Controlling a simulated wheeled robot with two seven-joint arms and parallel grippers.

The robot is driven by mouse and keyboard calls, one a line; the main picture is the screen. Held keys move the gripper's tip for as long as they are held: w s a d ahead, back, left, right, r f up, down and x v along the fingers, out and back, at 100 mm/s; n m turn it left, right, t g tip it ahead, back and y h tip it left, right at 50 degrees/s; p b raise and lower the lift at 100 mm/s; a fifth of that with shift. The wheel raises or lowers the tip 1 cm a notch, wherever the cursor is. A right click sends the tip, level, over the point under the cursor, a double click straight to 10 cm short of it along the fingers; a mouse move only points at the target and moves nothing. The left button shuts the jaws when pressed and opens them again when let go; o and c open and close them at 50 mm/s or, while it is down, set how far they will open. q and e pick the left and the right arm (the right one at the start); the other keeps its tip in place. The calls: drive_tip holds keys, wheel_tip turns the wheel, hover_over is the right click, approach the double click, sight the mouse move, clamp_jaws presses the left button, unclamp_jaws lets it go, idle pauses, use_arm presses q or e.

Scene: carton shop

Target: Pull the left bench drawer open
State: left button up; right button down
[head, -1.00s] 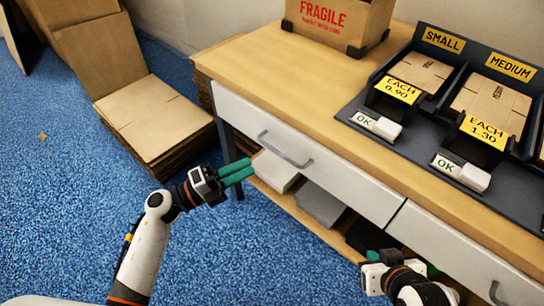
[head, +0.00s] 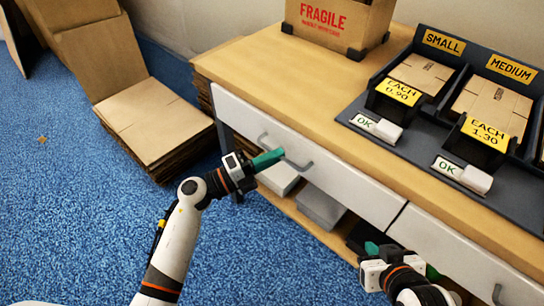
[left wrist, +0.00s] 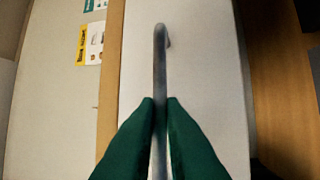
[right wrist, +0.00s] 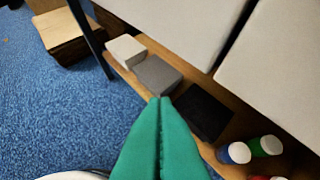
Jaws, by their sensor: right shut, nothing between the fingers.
□ □ □ □ □
# PROBLEM STATEMENT:
Give every line above again exactly, with no pictures.

# FINAL RESULT:
Controlling a simulated wheeled robot with two seven-joint arms and parallel grippers.

The robot is driven by mouse and keyboard calls, one a line; the main picture is the screen. Held keys move the gripper's tip for as long as they are held: w s a d ahead, back, left, right, r f up, down and x v along the fingers, out and back, at 100 mm/s; n m turn it left, right, t g tip it ahead, back and y h tip it left, right at 50 degrees/s; p b raise and lower the lift at 100 mm/s; a fifth of that with shift. The wheel raises or lowers the tip 1 cm a notch, wherever the cursor is. A right click sends the tip, level, over the point under the cursor, a double click straight to 10 cm short of it along the fingers; a mouse move only points at the target and moves nothing. The left button shuts the jaws when pressed and opens them again when let go; o and c open and close them at 50 mm/s or, while it is down, set how far they will open. q and e pick the left and the right arm (the right one at the start); the other keeps its tip in place. The calls: drive_tip holds keys, wheel_tip turns the wheel, hover_over is the right click, approach the double click, sight the mouse move, clamp_jaws presses the left button, unclamp_jaws lets it go, idle pauses, use_arm presses q or e.

Scene: carton shop

Target: Pull the left bench drawer open
State: left button up; right button down
[head, -1.00s] 
[head, +0.00s] 
[left wrist, +0.00s] 
[right wrist, +0.00s] 
Jaws, by their sensor: right shut, nothing between the fingers.

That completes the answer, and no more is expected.